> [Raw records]

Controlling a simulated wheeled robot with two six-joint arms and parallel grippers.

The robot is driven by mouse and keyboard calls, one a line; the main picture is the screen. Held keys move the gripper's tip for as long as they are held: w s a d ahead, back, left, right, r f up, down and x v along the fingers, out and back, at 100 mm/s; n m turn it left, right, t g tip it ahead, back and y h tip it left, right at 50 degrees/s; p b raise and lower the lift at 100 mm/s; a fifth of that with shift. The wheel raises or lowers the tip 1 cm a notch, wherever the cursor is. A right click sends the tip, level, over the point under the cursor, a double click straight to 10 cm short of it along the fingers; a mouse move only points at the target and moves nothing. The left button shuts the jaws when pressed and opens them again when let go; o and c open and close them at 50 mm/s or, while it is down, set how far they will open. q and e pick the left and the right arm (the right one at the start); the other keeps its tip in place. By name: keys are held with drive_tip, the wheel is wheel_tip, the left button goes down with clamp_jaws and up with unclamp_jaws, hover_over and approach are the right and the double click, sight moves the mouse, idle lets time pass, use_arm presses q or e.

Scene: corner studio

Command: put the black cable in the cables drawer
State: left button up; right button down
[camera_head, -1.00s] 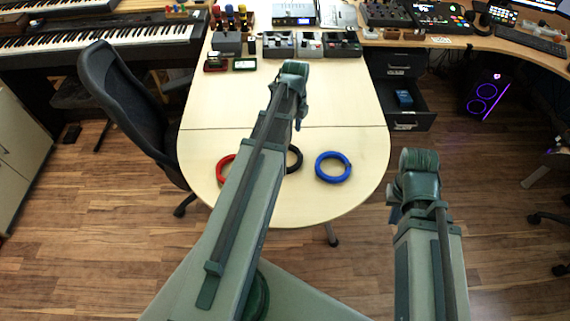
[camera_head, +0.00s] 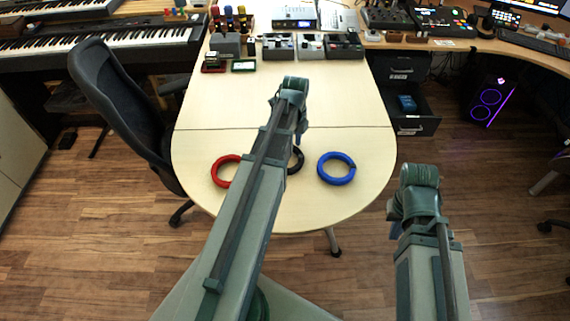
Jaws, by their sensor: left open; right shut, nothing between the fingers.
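The black cable (camera_head: 298,160) is a coiled ring on the pale table, partly hidden behind my left arm. My left gripper (camera_head: 299,132) points down above the table, just beyond the black cable in the picture; it is open, and its fingertips are small and hard to make out. My right gripper (camera_head: 394,222) is shut and empty, off the table's right edge and mostly hidden by its own wrist. A drawer unit (camera_head: 398,66) with labels stands right of the table. Its lower drawer (camera_head: 416,126) is pulled open with a blue item (camera_head: 407,103) inside; I cannot read the labels.
A red cable ring (camera_head: 216,171) lies left of the black one and a blue cable ring (camera_head: 336,181) lies right of it. Devices and pedals crowd the table's far end. An office chair (camera_head: 120,105) stands at the left edge. The table's middle is clear.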

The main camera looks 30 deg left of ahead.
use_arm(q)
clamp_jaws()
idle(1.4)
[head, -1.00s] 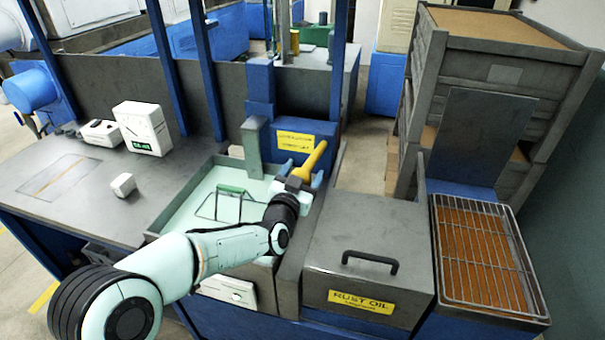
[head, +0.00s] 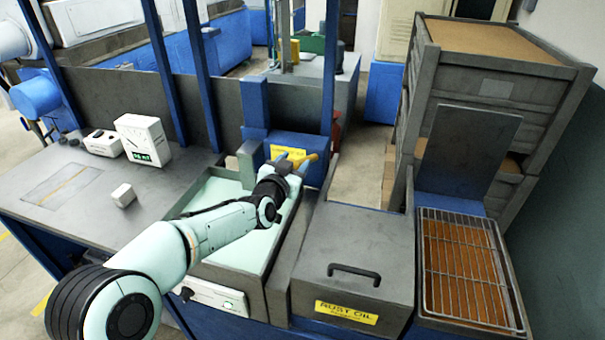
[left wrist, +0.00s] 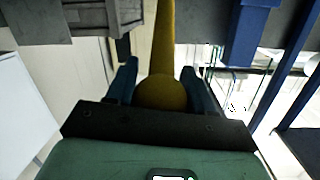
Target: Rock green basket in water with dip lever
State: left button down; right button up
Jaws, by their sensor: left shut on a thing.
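My left gripper (head: 294,165) is shut on the yellow dip lever (head: 298,156) at the back right of the water tank (head: 291,222). In the left wrist view the lever's yellow shaft and rounded end (left wrist: 160,92) sit between the two blue fingers. Pale green water (head: 216,190) shows in the tank. The green basket cannot be made out in the head view, where my left arm covers part of the tank. Thin greenish wires at the right of the left wrist view may be part of it. My right gripper is not in view.
The grey rust oil box (head: 352,262) with a black handle stands right of the tank. A wire rack (head: 468,268) lies farther right. Blue posts rise behind.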

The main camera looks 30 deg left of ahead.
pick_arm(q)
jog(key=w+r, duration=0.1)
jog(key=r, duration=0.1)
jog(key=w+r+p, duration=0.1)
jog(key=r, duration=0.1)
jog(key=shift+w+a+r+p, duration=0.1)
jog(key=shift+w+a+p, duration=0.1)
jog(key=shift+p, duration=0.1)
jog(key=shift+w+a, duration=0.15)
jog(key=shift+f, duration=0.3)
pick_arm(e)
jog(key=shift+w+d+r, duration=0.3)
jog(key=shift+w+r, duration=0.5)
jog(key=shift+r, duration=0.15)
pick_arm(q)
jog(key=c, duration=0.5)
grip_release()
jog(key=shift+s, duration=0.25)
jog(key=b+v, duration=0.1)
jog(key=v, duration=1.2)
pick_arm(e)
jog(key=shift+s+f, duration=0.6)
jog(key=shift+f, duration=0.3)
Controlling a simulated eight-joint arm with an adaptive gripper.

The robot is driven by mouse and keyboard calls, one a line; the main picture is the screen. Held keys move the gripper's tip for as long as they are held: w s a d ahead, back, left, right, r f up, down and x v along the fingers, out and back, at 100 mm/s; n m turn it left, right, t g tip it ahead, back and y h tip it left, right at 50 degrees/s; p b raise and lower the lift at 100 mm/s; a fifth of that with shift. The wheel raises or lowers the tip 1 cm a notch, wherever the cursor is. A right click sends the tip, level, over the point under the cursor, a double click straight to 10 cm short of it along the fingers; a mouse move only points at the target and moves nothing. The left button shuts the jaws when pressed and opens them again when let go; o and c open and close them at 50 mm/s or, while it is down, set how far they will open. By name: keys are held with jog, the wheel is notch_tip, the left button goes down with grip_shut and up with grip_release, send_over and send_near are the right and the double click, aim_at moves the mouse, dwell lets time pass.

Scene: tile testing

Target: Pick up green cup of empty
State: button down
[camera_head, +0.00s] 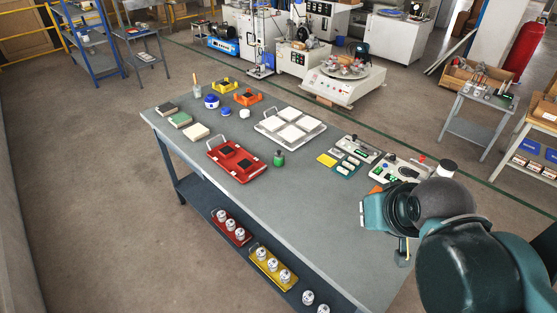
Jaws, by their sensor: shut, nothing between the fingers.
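A small green cup (279,160) stands on the grey table (310,215), just right of the red tray and below the white tray.
A red tray (211,148) with dark tiles lies left of the cup. A metal tray (268,128) with white tiles lies behind it. Devices (358,147) stand between cup and arm at the back edge. The front middle is clear.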

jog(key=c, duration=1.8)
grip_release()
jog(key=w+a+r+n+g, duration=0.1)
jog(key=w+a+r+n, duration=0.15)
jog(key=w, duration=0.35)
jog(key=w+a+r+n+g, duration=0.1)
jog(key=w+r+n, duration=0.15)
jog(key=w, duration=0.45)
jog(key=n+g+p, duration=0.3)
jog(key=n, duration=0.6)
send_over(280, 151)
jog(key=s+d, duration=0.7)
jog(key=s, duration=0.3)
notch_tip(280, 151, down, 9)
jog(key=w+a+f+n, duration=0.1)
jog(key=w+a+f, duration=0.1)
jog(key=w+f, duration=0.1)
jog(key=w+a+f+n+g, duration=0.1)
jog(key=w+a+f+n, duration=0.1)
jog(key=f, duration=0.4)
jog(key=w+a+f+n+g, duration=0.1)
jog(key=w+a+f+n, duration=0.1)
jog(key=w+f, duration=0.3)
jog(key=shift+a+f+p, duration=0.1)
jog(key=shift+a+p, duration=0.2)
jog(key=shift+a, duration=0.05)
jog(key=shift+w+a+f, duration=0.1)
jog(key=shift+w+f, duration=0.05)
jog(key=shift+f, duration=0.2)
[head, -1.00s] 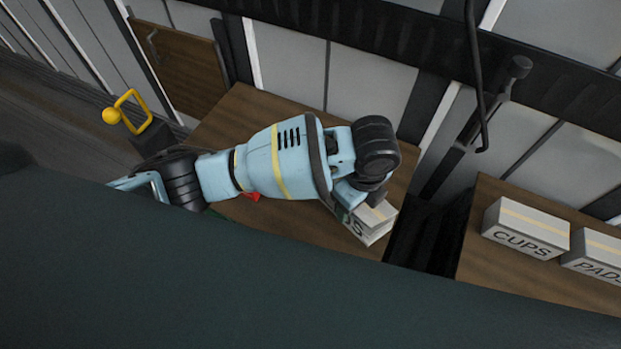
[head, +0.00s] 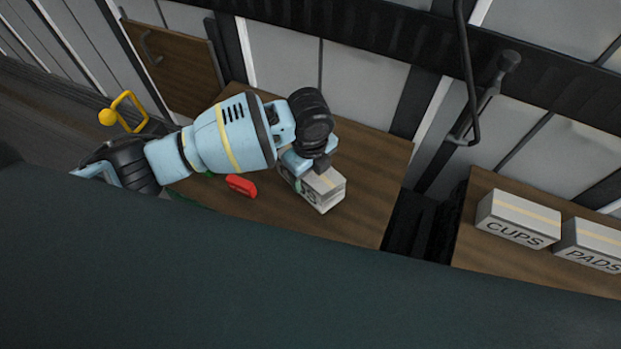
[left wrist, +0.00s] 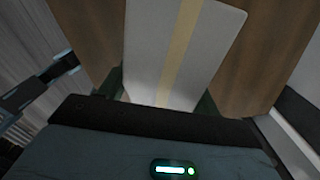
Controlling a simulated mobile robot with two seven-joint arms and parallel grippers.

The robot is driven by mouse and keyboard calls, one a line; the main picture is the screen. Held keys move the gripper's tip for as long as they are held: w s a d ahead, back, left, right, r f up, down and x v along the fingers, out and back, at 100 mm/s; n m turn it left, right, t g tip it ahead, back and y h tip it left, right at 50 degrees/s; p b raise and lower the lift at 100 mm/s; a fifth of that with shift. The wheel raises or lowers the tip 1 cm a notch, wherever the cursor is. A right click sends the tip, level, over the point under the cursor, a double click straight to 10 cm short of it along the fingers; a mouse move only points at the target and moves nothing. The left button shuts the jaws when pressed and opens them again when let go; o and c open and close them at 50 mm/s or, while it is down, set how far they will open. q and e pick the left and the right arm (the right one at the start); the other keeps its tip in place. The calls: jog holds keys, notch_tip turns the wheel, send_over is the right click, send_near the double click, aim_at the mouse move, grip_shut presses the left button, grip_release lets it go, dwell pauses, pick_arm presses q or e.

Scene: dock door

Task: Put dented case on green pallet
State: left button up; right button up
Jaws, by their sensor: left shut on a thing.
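My left gripper (head: 309,174) is shut on a light grey case (head: 326,193) with a tan stripe, above the left wooden surface. Dark lettering on the case's side is mostly hidden by the gripper; I cannot make out a dent. In the left wrist view the top of the case (left wrist: 143,50) and its stripe fill the middle, between my fingers. Small bits of green (head: 211,175) show beneath my left arm; they may be the green pallet, which is mostly hidden. My right gripper is not in view.
A red object (head: 241,185) lies beside the green bits. Cases marked CUPS (head: 518,220) and PADS (head: 592,246) stand on the right wooden surface (head: 475,254), across a dark gap. A yellow handle with a ball (head: 124,108) stands at the left. The left surface (head: 372,170) is clear right of the case.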

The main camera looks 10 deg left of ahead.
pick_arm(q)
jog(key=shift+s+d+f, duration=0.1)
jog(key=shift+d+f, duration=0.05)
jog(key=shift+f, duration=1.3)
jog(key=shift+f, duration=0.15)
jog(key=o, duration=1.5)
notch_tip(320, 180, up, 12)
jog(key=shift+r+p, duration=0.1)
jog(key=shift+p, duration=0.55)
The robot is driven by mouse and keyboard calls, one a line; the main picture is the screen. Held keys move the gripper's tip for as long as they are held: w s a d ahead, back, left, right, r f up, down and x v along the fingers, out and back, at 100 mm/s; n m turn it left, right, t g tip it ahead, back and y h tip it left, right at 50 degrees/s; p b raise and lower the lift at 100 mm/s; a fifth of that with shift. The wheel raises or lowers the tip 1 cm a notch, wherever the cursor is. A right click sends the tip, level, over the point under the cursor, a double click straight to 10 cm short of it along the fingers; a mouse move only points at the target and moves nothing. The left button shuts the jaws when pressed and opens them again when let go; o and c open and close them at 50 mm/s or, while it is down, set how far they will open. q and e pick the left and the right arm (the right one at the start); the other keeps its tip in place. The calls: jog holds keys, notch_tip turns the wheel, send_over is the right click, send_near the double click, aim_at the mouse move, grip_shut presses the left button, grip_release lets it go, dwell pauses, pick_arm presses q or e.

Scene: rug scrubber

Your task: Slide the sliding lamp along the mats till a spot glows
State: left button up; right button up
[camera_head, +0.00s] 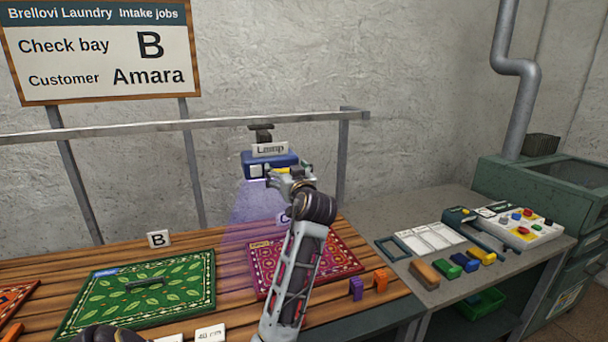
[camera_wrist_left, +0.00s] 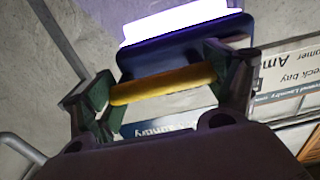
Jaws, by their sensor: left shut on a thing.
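The sliding lamp (camera_head: 268,162) is a blue box labelled "Lamp" hanging from a metal rail. My left gripper (camera_head: 290,172) is at its front. In the left wrist view my left gripper (camera_wrist_left: 160,88) is shut on the lamp's yellow handle (camera_wrist_left: 165,83), below the blue housing (camera_wrist_left: 185,50) and its bright white tube (camera_wrist_left: 180,20). The purple beam falls over the boards between the mats and the left part of the red mat (camera_head: 262,280). The green leaf mat (camera_head: 190,284) lies left, by card B (camera_head: 158,239). No glowing spot shows. My right gripper is not in view.
The rail (camera_head: 200,124) runs along the wall above the wooden table. A sign (camera_head: 100,50) reads "Check bay B, Customer Amara". An orange mat (camera_head: 12,296) shows at the left edge. Brushes and a control box (camera_head: 520,226) sit on the right bench. My forearm covers part of the red mat.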

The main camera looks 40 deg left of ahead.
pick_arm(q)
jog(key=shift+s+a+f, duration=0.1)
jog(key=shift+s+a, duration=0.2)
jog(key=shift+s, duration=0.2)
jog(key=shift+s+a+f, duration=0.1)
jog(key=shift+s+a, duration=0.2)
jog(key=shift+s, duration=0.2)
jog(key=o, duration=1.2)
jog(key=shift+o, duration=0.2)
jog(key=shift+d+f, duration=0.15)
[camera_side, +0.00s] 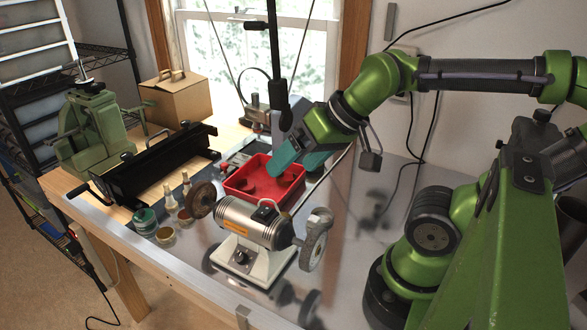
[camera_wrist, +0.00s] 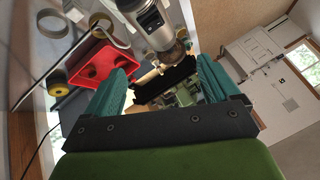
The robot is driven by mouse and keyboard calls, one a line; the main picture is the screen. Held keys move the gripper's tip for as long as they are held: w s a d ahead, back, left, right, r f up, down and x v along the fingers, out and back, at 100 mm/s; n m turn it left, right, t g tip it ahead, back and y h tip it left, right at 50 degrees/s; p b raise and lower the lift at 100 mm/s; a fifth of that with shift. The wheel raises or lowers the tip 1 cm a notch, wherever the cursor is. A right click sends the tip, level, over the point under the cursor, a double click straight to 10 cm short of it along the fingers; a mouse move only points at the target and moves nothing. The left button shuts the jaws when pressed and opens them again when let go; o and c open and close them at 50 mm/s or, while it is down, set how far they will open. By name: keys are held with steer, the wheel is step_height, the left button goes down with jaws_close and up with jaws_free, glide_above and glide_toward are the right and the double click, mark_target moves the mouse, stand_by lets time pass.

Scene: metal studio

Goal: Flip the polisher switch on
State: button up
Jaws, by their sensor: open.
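The polisher (camera_side: 255,222) is a silver motor on a white base, with a brown wheel (camera_side: 201,199) at its left end and a pale grey wheel (camera_side: 315,240) at its right. A dark switch knob (camera_side: 240,257) shows on the base's front. The motor (camera_wrist: 147,20) also shows at the top of the wrist view. My gripper (camera_side: 284,163) has teal fingers and hangs above the red tray, behind the polisher and apart from it. In the wrist view my gripper (camera_wrist: 162,88) is open with nothing between its fingers; the switch is not visible there.
A red tray (camera_side: 291,193) lies behind the polisher. Small jars (camera_side: 146,220) and bottles stand to its left, near a black sheet bender (camera_side: 150,165) and a green machine (camera_side: 92,130). A black post hangs near my gripper.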

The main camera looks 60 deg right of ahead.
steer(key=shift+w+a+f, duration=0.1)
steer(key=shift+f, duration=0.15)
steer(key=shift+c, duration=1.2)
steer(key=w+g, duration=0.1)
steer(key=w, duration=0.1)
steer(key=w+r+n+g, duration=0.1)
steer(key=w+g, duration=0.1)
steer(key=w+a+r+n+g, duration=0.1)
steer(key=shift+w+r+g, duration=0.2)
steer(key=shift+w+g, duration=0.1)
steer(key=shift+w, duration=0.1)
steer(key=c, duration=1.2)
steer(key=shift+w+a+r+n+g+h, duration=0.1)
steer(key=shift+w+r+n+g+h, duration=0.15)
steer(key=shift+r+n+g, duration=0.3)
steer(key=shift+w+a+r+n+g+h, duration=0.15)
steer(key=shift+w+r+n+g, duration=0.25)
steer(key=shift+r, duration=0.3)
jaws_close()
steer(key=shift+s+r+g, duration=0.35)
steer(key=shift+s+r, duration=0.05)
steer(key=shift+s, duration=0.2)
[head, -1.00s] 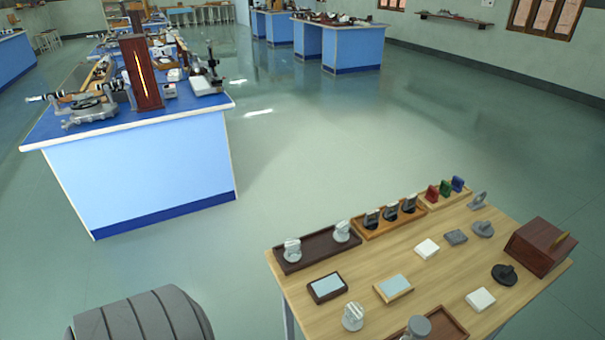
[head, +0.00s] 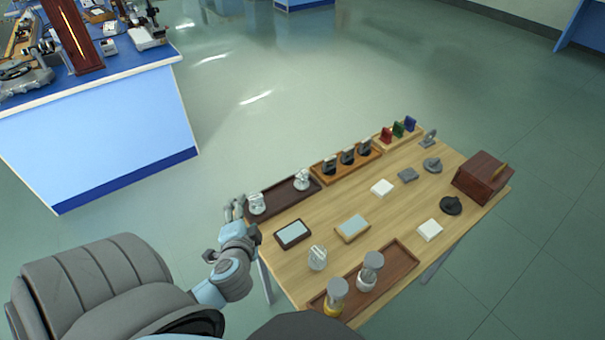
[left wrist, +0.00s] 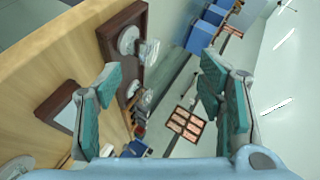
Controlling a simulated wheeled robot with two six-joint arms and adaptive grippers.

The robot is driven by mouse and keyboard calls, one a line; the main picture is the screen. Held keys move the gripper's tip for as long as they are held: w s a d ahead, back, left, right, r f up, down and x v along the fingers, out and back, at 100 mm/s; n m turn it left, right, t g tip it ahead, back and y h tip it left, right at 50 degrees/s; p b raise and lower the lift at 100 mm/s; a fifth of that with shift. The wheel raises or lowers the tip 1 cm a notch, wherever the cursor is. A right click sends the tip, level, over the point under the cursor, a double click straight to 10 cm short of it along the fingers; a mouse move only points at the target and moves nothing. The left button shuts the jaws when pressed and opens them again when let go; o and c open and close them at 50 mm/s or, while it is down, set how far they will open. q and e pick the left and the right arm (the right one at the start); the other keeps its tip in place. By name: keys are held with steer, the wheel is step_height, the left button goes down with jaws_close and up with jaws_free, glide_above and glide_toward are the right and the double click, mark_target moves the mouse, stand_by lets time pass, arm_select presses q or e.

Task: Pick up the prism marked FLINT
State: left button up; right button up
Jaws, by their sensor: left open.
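Two clear prisms on pale round mounts stand in a dark brown tray (head: 279,197) at the table's back left: a left one (head: 257,204) and a right one (head: 302,180). Another pale-mounted clear piece (head: 317,258) stands at the front. No FLINT marking is readable, so I cannot tell which prism bears it. My left gripper (head: 235,209) is open and empty, beside the tray's left end. In the left wrist view, its spread teal fingers (left wrist: 160,88) have the brown tray (left wrist: 108,37) and its pale mounts (left wrist: 128,41) beyond them. My right gripper is out of view.
The wooden table (head: 385,215) also holds an orange-brown tray with dark-mounted pieces (head: 347,157), coloured blocks (head: 398,130), a wooden box (head: 483,176) and a front tray with two jars (head: 395,277). Open floor lies behind; a blue bench (head: 100,150) stands back left.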

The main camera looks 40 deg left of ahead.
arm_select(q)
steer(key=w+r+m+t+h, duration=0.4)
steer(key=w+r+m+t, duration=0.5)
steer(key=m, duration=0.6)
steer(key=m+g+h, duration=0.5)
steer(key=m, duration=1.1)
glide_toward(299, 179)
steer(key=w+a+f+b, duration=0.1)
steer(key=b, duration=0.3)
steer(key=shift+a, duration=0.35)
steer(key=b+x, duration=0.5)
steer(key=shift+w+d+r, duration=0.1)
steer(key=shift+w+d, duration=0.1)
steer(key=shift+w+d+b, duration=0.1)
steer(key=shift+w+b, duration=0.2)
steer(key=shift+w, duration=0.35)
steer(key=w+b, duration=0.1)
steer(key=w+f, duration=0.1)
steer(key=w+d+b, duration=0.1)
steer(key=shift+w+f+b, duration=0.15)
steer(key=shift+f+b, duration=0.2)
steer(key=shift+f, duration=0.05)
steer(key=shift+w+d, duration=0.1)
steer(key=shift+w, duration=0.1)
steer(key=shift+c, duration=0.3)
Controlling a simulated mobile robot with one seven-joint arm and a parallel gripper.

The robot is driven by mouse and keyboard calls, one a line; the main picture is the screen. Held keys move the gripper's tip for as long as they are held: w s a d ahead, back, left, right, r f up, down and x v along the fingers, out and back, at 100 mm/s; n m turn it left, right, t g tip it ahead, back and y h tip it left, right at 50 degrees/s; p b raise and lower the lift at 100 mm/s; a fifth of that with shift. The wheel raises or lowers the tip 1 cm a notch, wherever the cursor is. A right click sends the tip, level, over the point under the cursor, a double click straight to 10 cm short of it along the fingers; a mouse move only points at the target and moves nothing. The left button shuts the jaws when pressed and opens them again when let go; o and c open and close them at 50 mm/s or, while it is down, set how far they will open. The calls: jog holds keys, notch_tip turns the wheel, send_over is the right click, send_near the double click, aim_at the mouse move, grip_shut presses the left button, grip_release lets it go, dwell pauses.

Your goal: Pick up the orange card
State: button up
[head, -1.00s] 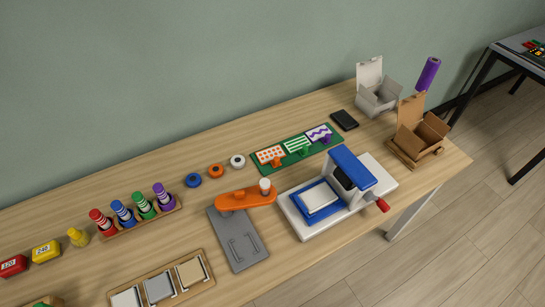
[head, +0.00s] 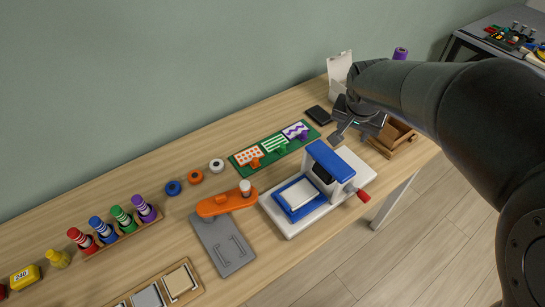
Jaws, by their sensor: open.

> [Given request] Some lines of the data above may hold the word "mobile"; report how many do, and nothing else.

> [Response to this task] 2